A abordagem Antropos é o assunto do capítulo 5. Este método se fundamenta sobre três tipos de abordagens: Antropos – possui um foco mais etnográfico, Pneumatos – seu foco é fenomenológico e Angelos – com um foco mais missiológico (p. 65).
Dentro da abordagem Antropos a cultura será compreendida etnográfica e etnologicamente a partir das seguintes dimensões de análise: histórica, ética, étnica e fenomenológica (p. 65). Na dimensão histórica o homem é visto sobre duas bases: historicidade cultural – Persona Alfa e Origem universal – Ponto Alfa. Um fator é importante estar sempre na mente do pesquisador, pois o “Ponto Alfa e Persona Alfa em certo grupo, estes não são necessariamente os elementos a serem utilizados para comunicarmos a criação e o Criador (p. 71)”. A dimensão Ética se divide em Culturalidade – heranças de agrupamento, relacionamento e religiosidade; e Reguladores sociais – leis, normas, hábitos, costumes e tradições (p. 73 – 90). A dimensão étnica parte de um pressuposto comparativo e se categoriza em progressista ou tradicional, existencialista ou histórica, teófana ou naturalista (p. 90 -98). E por fim, a dimensão fenomenológica. Parte-se do pressuposto que é preciso interpretar os elementos que fazem parte do sagrado, por meio de crenças, mitos e ritos (p. 99).
No capítulo 6 Lidório faz uma introdução à abordagem Pneumatos. A Fenomenologia Religiosa com aplicação missionária é a sistemática categorização dos elementos do além em certa cultura, sociedade ou segmentação humana, objetivando a coleta de informação necessária para a comunicação de uma mensagem de forma compreensiva, relevante e transformadora (p. 112).
No capítulo 7 a abordagem Pneumatos é categorizada a partir de quatro padrões: Analítico, axiomático, correlativo e explicativo. “A abordagem tem como objetivo analisar os fenômenos religiosos e fatos sociais de maneira mais próxima e específica (115)”. Para o autor estes pontos são relevantes, pois, “tendo em mente tais padrões iremos propor algumas áreas que julgo essenciais para a análise cultural e compreensão do grupo.
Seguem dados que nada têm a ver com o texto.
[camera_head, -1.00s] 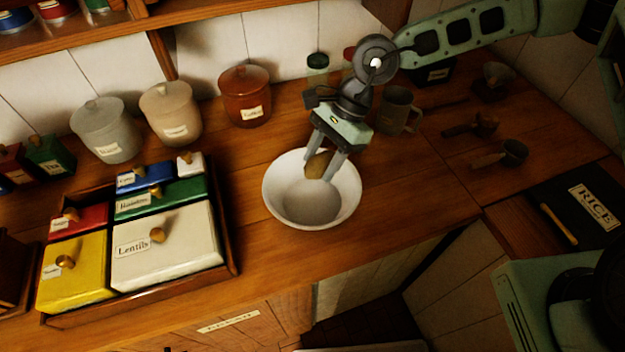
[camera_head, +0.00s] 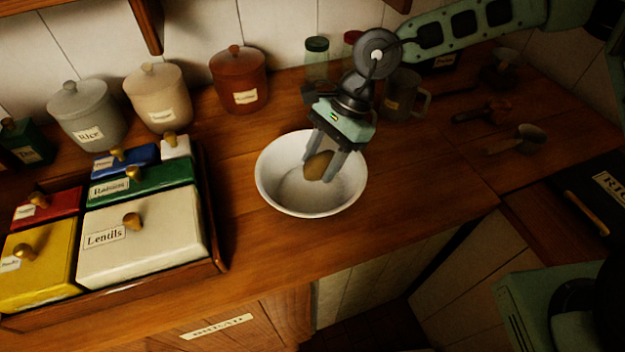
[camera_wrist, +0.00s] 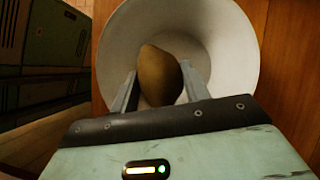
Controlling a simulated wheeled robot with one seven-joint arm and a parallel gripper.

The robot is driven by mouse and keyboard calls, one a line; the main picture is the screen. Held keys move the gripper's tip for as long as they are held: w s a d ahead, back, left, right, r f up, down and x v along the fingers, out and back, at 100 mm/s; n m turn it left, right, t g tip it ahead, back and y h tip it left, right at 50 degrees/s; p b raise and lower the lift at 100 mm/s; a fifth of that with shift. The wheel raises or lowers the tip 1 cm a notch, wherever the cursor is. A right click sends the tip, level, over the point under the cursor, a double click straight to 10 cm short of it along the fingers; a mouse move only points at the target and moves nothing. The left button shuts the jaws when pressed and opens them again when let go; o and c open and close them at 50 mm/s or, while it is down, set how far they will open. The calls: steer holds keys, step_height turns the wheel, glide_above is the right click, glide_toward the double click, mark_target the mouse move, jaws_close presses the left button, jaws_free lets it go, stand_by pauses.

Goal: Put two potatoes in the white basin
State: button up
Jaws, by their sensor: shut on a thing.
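The white basin (camera_head: 274,192) stands upright on the wooden counter, and it also shows in the wrist view (camera_wrist: 222,50). My gripper (camera_head: 322,168) points down into the basin and is shut on a brown potato (camera_head: 318,165). In the wrist view the potato (camera_wrist: 159,75) sits between the two fingers, over the basin's inside. I cannot tell whether the potato touches the basin's floor. The visible part of the basin holds no other potato. No second potato shows in these views.
A tray of labelled boxes (camera_head: 222,262) stands left of the basin. Lidded jars (camera_head: 238,82) line the back wall. A mug (camera_head: 402,98) stands behind my gripper, with scoops (camera_head: 520,142) to its right. The counter front beside the basin is clear.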

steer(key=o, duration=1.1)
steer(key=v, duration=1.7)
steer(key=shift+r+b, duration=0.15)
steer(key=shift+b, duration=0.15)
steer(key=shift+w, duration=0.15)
São elas: os atos da vida, os atos da providência, atos de adoração e reverência, categorização de funções humanas, categorização de seres invisíveis, a magia, os mitos e os ritos (p. 118)”.
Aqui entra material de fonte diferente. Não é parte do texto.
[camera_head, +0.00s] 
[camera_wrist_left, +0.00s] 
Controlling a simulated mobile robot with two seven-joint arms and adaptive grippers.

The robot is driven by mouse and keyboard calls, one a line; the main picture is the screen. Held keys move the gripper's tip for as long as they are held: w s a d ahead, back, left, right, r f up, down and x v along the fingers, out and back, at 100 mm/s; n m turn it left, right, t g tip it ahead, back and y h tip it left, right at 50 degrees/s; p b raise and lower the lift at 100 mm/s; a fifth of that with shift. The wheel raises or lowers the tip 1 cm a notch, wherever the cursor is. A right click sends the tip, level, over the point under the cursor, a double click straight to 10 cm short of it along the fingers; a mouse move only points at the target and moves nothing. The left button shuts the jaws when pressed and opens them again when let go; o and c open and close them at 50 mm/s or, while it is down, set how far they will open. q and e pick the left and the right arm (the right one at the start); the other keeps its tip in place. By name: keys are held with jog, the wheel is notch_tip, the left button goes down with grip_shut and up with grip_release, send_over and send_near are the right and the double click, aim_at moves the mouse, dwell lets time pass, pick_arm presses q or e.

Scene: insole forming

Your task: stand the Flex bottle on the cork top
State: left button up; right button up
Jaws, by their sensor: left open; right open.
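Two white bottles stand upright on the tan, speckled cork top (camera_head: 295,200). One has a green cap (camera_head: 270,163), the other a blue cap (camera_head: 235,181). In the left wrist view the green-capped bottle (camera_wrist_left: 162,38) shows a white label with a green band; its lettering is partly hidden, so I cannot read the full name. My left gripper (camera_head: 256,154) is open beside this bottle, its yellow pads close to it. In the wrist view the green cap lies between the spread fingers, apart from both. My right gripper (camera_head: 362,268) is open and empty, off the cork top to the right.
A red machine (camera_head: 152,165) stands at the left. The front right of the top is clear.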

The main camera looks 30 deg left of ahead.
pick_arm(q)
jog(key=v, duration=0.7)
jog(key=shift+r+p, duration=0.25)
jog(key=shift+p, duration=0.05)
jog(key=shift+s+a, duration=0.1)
O capítulo 8 é uma abordagem preparatória para o método Angelos. Devemos observar a cosmovisão do grupo alvo em relação ao sagrado e profano, tabus e assuntos pertinentes (p. 163). Assim ele constrói seu pensamento dizendo que “O conceito do sagrado é complexo e deve ser observado como elemento primordial da religiosidade (p. 163)”. Em toda análise cultural a oposição entre puro e impuro é fundamental ao estudo e compreensão da estrutura social e pensamento humano (p. 164). É necessário, portanto, entender o mundo invisível do grupo estudado, sua maneira de ver e interpretar a vida e o universo, e também de absorver um valor comunicado, por isso, a mensagem do evangelho não é uma proposta importada para a cultura alvo nem mesmo um diálogo aberto onde valores bíblicos são negociados. É, portanto, uma resposta, supra cultural, mas culturalmente aplicável, de Deus para homens de todas as culturas em todas as gerações, respondendo as questões pessoais e culturais em uma sociedade (p. 171 – 177).
O capítulo 9 é a última parte do método Angelos. Nesta parte, ele refere “à aplicabilidade do método trabalhando com as conclusões simples, as conclusões complexas, as conclusões aplicadas bem como com a elaboração de teologias bíblicas (p. 179)”. Uma importantíssima observação é escrita pelo autor: “Qualquer método antropológico que defende apenas um caminho e abordagem para uma comunicação viável e inteligível deve ser questionado. O mesmo se aplica ao presente método que expomos (p. 184)”.
O último capítulo desta obra - 10, Lidório, trabalha a conversão em uma perspectiva cultural. Então diz: “A conversão é um fenômeno que pode ocorrer fora de qualquer padrão cultural como bem sabemos. Por outro lado é muito comum observar que tal processo de conversão normalmente se dá dentro do padrão cultural de transformação (p. 213)”. Partindo da análise de uma cultura tradicional o padrão de conversão segue os seguintes caminhos: observação, assimilação, experimentação e conversão.
A obra de Ronaldo Lidório é um magnífico trabalho de antropologia missionária. O autor uniu teologia reformada e ardor prático, fruto de sua experiência no campo missionário. Foi extremamente acadêmico, mas sem perder a praticidade e vivacidade. Obra importantíssima para o preparo do missionário, pastor, e por que não toda igreja. Qualquer pessoa que tiver acesso a este material sairá profundamente enriquecido. Todavia, o aspecto negativo da obra impressa se encontra na ausência das notas bibliográficas no decorrer do livro, o que já foi resolvido na edição disponível on-line, mas a erudição do autor é notória, e isto não tira o brilho da obra tornando-a necessária para a obra missionária.